Quant aux choses libres que Théocrite & Virgile, mais beaucoup plus Théocrite, se sont quelquefois permises dans leurs églogues, on ne sauroit les justifier. Comme un peintre seroit blâmable, s’il remplissoit un paysage d’objets obscenes ; aussi l’on blâmera un poëte qui fera tenir à des bergers des discours contraires à l’innocence qu’on doit supposer dans des hommes qu’Astrée n’a encore qu’à peine abandonnés.
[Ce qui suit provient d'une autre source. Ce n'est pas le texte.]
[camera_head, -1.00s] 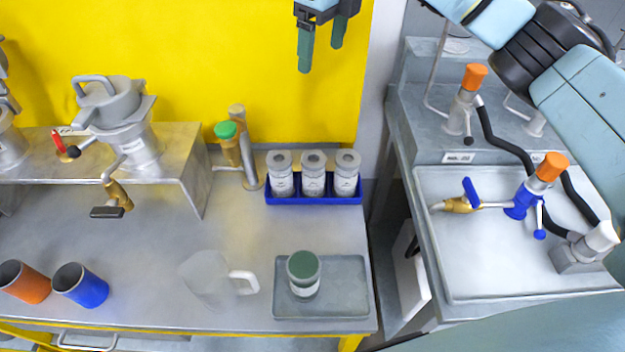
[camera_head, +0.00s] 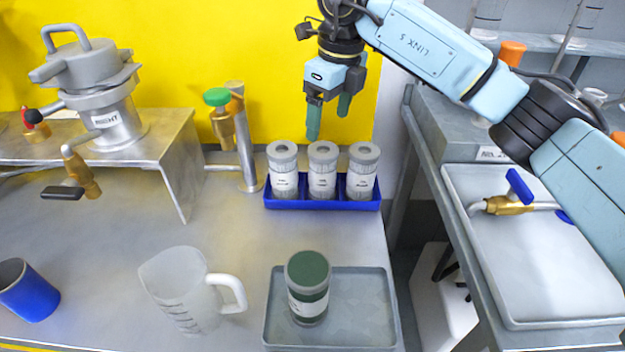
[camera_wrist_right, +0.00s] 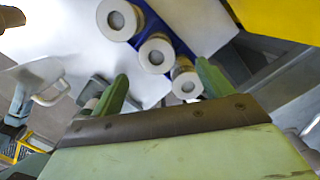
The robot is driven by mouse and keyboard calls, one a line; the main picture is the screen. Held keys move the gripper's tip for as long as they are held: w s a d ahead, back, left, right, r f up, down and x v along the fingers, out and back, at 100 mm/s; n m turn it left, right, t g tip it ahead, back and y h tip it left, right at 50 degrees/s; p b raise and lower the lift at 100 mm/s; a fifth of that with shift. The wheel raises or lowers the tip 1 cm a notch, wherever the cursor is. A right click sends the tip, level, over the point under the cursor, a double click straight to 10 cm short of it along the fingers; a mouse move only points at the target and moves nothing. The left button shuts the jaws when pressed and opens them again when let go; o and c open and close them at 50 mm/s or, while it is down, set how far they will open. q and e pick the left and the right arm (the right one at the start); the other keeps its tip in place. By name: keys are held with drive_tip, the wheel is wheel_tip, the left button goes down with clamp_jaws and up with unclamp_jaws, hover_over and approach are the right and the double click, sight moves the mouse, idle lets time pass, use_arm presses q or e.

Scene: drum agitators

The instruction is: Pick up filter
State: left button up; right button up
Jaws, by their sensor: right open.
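Three white-grey cylindrical filters with round holes in their tops stand upright in a blue rack (camera_head: 322,205) at the back of the bench: the left filter (camera_head: 284,172), the middle filter (camera_head: 322,172) and the right filter (camera_head: 361,172). My right gripper (camera_head: 328,118) is open and empty, with green fingers pointing down, above and apparently behind the middle and right filters. In the right wrist view the filter tops (camera_wrist_right: 156,54) lie in a diagonal row beyond the open right fingers (camera_wrist_right: 161,72). My left gripper is not in view.
A grey tray (camera_head: 365,310) holds a green-lidded jar (camera_head: 308,285) in front of the rack. A clear jug (camera_head: 180,285) and blue cup (camera_head: 28,290) stand to the left. A green-handled tap (camera_head: 222,115) rises left of the rack. A sink bench (camera_head: 545,260) is at right.

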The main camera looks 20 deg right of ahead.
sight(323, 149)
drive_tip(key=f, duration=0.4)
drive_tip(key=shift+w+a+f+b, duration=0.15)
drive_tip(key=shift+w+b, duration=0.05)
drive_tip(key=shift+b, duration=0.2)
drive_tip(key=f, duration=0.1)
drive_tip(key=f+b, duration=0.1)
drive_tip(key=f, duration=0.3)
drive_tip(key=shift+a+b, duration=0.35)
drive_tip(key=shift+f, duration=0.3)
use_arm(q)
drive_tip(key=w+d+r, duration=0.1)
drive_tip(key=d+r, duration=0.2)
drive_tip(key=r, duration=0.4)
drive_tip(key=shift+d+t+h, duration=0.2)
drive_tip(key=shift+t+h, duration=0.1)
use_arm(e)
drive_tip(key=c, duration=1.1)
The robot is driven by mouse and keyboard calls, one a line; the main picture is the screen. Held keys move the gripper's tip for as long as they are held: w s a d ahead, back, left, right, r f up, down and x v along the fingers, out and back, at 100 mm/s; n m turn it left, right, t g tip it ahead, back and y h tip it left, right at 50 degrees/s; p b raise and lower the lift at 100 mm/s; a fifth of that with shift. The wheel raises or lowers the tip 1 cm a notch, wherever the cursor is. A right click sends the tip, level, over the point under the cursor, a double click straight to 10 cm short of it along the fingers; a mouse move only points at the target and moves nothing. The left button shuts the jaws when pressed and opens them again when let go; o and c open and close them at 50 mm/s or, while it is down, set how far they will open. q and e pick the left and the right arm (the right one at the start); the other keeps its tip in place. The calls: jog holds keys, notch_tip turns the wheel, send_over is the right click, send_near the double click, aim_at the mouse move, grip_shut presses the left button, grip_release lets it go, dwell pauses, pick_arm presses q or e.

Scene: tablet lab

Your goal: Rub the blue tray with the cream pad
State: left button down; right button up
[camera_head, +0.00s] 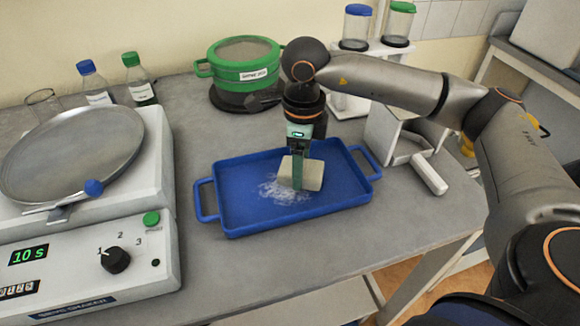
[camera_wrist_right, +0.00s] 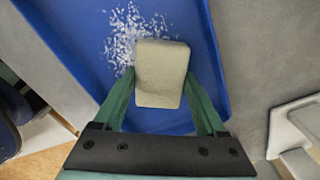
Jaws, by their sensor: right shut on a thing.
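The blue tray (camera_head: 240,222) lies on the grey bench in the middle of the head view, with a handle at each short end. White powder (camera_head: 284,191) is scattered on its floor near the middle. My right gripper (camera_head: 299,172) is over the tray, pointing down, and is shut on the cream pad (camera_head: 312,174). In the right wrist view the pad (camera_wrist_right: 161,72) sits between the green fingers, beside and partly over the powder (camera_wrist_right: 128,36). I cannot tell whether the pad touches the tray floor. My left gripper is not in view.
A sieve shaker (camera_head: 90,250) with a round metal pan (camera_head: 72,152) stands at the left. Behind the tray is a green-rimmed pot (camera_head: 242,62). Bottles (camera_head: 140,80) stand at the back left. Bare bench lies in front of the tray.

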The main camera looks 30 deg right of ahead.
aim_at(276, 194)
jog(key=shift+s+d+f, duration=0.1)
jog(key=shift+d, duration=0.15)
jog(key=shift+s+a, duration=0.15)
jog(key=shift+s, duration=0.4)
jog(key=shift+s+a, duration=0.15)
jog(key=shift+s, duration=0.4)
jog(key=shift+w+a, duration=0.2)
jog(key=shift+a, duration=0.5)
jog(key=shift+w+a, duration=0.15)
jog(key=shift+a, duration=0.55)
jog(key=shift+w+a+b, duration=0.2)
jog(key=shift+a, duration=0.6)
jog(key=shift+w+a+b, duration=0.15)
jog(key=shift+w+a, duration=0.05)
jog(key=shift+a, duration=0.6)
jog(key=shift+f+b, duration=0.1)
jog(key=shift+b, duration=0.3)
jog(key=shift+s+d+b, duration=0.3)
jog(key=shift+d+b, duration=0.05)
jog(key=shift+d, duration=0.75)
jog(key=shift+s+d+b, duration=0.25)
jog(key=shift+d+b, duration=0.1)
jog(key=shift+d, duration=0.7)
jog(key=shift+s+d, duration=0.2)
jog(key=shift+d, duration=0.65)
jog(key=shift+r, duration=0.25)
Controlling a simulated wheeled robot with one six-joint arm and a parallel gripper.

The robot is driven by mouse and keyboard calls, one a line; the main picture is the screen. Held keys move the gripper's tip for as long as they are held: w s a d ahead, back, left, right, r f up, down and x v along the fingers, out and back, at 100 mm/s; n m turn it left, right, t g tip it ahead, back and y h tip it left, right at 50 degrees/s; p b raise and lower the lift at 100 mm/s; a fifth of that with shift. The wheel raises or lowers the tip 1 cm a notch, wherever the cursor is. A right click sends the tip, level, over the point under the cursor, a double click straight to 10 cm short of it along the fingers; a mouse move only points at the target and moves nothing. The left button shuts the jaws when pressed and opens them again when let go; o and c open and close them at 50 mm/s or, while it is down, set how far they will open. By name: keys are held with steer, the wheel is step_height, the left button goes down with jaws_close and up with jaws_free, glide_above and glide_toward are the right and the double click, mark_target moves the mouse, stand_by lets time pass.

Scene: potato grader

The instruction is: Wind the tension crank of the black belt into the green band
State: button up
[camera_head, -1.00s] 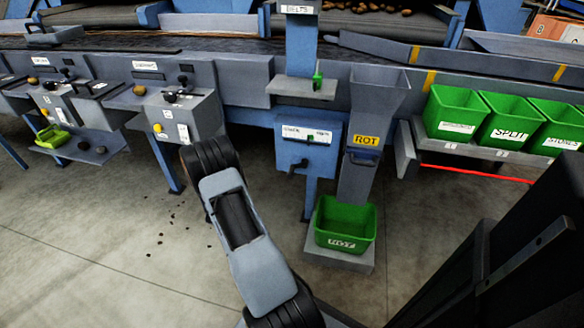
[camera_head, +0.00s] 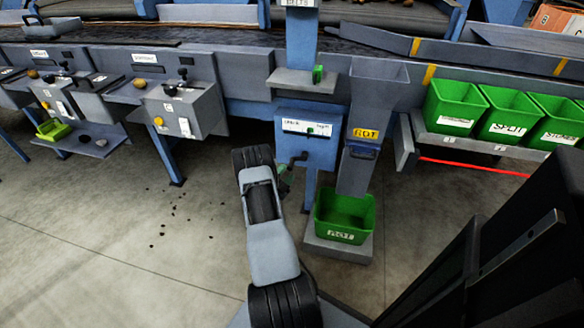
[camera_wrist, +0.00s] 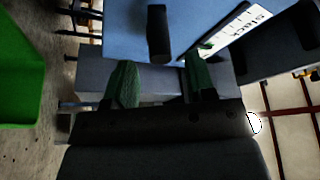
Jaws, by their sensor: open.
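The blue tension box (camera_head: 322,151) stands on a post left of the rot chute. Its black crank (camera_head: 298,158) sticks out from the lower front, with my gripper (camera_head: 285,178) just below left of it. In the wrist view, the crank's dark handle (camera_wrist: 158,35) stands ahead of and between my open green-tipped fingers, apart from them. My gripper (camera_wrist: 161,83) holds nothing. A white scale (camera_head: 307,128) with a small green mark crosses the box top. In the wrist view, the scale (camera_wrist: 238,30) reads "SLACK" at one end; its pointer cannot be made out.
The grey rot chute (camera_head: 363,125) and a green bin (camera_head: 345,217) below it stand close right of the box. A grey shelf (camera_head: 301,82) juts out above. Control boxes (camera_head: 185,108) are on the left. The floor left of my arm is clear except for dark crumbs.

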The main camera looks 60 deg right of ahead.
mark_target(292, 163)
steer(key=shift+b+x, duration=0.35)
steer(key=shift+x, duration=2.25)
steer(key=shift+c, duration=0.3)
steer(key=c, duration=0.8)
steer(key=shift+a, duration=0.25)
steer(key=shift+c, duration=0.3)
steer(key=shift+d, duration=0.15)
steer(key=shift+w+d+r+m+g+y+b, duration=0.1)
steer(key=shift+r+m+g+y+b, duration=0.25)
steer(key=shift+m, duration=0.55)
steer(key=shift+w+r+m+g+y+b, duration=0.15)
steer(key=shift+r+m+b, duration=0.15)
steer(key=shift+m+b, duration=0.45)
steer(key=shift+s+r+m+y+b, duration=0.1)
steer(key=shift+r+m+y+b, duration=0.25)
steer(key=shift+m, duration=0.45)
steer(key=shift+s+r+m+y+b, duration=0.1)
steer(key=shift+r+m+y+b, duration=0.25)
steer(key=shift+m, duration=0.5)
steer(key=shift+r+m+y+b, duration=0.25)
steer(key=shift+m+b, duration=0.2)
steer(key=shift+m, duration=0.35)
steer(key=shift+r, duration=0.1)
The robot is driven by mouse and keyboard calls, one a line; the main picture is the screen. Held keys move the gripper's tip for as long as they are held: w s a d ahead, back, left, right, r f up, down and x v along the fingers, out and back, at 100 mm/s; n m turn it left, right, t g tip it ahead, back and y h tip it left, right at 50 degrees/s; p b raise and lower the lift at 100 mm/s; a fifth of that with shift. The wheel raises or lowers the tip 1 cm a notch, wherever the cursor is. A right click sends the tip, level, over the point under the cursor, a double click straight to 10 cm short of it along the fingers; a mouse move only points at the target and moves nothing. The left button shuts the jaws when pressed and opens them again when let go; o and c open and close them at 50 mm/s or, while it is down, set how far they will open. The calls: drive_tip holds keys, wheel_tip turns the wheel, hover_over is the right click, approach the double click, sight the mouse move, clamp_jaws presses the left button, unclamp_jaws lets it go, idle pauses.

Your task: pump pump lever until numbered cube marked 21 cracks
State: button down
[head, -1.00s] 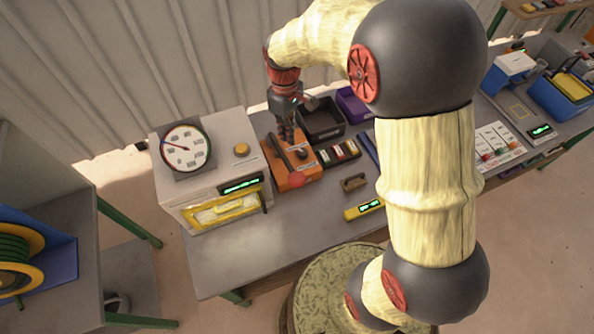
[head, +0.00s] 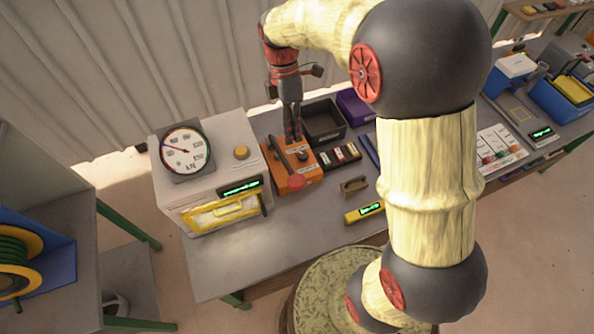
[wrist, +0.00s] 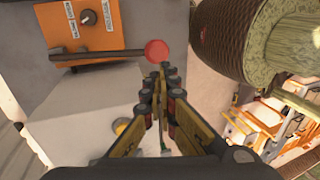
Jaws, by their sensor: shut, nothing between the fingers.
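The pump lever (head: 280,158) is a dark rod with a red knob (head: 296,182), on an orange pump base (head: 310,172). In the wrist view the lever (wrist: 100,54) runs across to the red knob (wrist: 156,51). My gripper (head: 292,138) is shut and empty, pointing down over the far part of the orange base. In the wrist view its fingertips (wrist: 165,72) appear just beside the knob; I cannot tell whether they touch anything. The grey press (head: 180,195) has a yellow-framed window (head: 222,211). The cube marked 21 cannot be made out.
A round gauge (head: 185,149) and a yellow button (head: 241,152) sit on the press. Dark bins (head: 323,120), a brown handled block (head: 353,185) and a yellow display unit (head: 364,213) are right of the pump. The front of the bench is clear.

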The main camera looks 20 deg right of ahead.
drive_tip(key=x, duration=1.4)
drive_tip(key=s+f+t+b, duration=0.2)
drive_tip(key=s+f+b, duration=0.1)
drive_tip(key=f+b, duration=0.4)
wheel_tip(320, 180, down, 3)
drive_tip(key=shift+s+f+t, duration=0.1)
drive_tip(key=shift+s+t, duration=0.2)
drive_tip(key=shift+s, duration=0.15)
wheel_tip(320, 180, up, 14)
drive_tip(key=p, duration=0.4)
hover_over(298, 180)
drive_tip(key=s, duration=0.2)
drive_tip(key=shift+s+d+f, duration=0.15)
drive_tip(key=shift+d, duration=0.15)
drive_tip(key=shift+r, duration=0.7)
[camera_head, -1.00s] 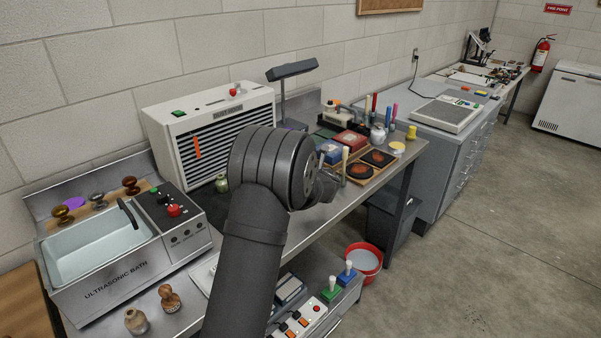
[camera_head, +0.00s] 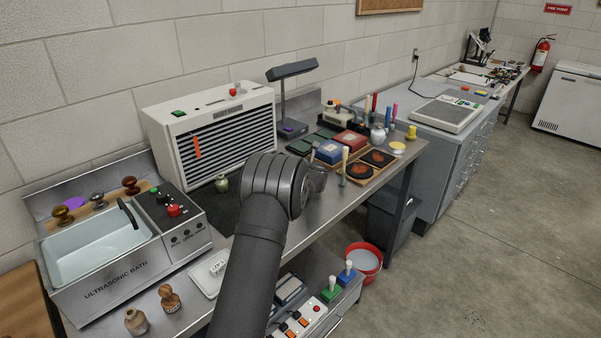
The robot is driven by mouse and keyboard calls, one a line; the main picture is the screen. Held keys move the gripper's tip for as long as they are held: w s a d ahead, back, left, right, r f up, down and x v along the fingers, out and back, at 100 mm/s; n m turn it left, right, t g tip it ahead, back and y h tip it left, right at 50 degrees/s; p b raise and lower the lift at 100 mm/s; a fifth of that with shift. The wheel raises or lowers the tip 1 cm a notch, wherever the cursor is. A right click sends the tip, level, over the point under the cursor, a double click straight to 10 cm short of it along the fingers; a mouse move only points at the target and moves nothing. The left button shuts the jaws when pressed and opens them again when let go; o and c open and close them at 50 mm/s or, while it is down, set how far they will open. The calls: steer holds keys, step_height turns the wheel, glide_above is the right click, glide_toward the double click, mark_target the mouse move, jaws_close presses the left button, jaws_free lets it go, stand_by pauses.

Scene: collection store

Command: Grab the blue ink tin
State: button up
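The blue ink tin (camera_head: 329,151) stands on the steel bench among the inking things, left of a red tin (camera_head: 350,140). Its top and front show clear of my arm. My arm reaches up from the bottom of the picture and ends in front of the bench, to the left of and nearer than the blue tin. A small grey part of my gripper (camera_head: 318,180) shows at the right of the wrist, below the blue tin.
A lamp (camera_head: 291,100) and a white louvred unit (camera_head: 212,135) stand behind and left. A red bucket (camera_head: 364,262) sits below the bench edge.

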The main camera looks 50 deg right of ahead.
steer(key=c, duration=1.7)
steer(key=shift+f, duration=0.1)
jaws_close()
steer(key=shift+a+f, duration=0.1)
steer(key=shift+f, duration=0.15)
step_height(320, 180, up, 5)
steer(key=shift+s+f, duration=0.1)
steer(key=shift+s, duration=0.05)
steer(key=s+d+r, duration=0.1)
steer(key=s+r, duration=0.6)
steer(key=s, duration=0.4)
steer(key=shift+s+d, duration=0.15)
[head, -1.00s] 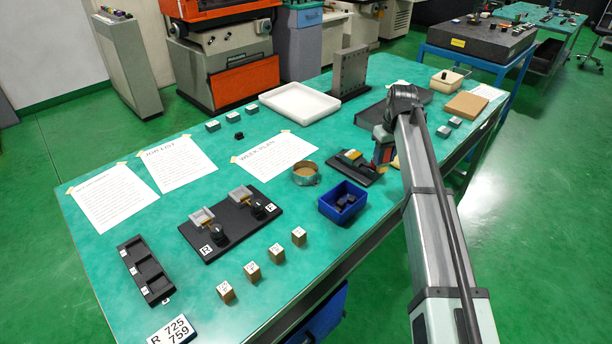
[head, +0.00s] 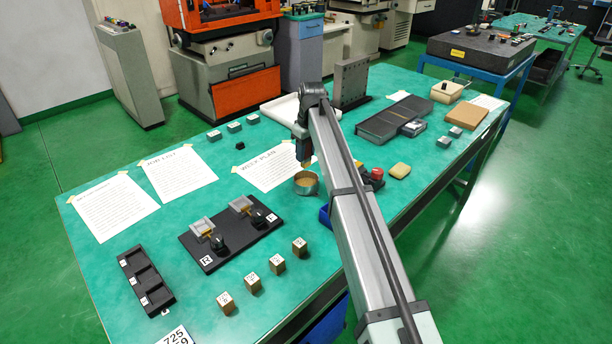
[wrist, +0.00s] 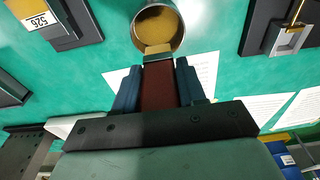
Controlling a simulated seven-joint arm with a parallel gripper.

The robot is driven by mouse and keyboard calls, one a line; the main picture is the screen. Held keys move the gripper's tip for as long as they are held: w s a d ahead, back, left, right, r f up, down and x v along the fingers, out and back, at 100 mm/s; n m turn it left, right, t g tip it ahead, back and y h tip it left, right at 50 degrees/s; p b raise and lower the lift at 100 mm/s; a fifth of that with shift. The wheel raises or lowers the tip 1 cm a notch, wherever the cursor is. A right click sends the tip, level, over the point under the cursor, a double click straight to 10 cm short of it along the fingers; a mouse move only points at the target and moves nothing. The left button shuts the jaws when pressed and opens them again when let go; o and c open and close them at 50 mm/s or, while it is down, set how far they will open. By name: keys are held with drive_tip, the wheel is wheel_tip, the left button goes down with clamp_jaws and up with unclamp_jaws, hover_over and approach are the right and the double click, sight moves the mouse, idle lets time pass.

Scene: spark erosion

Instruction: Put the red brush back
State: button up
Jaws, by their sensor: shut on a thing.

La connoissance des bergers & leur savoir s’étend à leurs troupeaux, aux lieux champêtres, aux montagnes, aux ruisseaux, en un mot à tout ce qui peut entrer dans la composition du paysage rustique. Ils connoissent les rossignols & les oiseaux les plus remarquables par leur plumage ou par leur chant ; ils connoissent les abeilles qui habitent le creux des arbres, ou qui sorties de leurs ruches, voltigent sur l’émail des fleurs ; ils connoissent les fleurs qui couvrent les prairies ; ils connoissent les lieux & les herbes propres à leurs troupeaux, & de ces seules connoissances ils tirent leurs discours & toutes leurs comparaisons.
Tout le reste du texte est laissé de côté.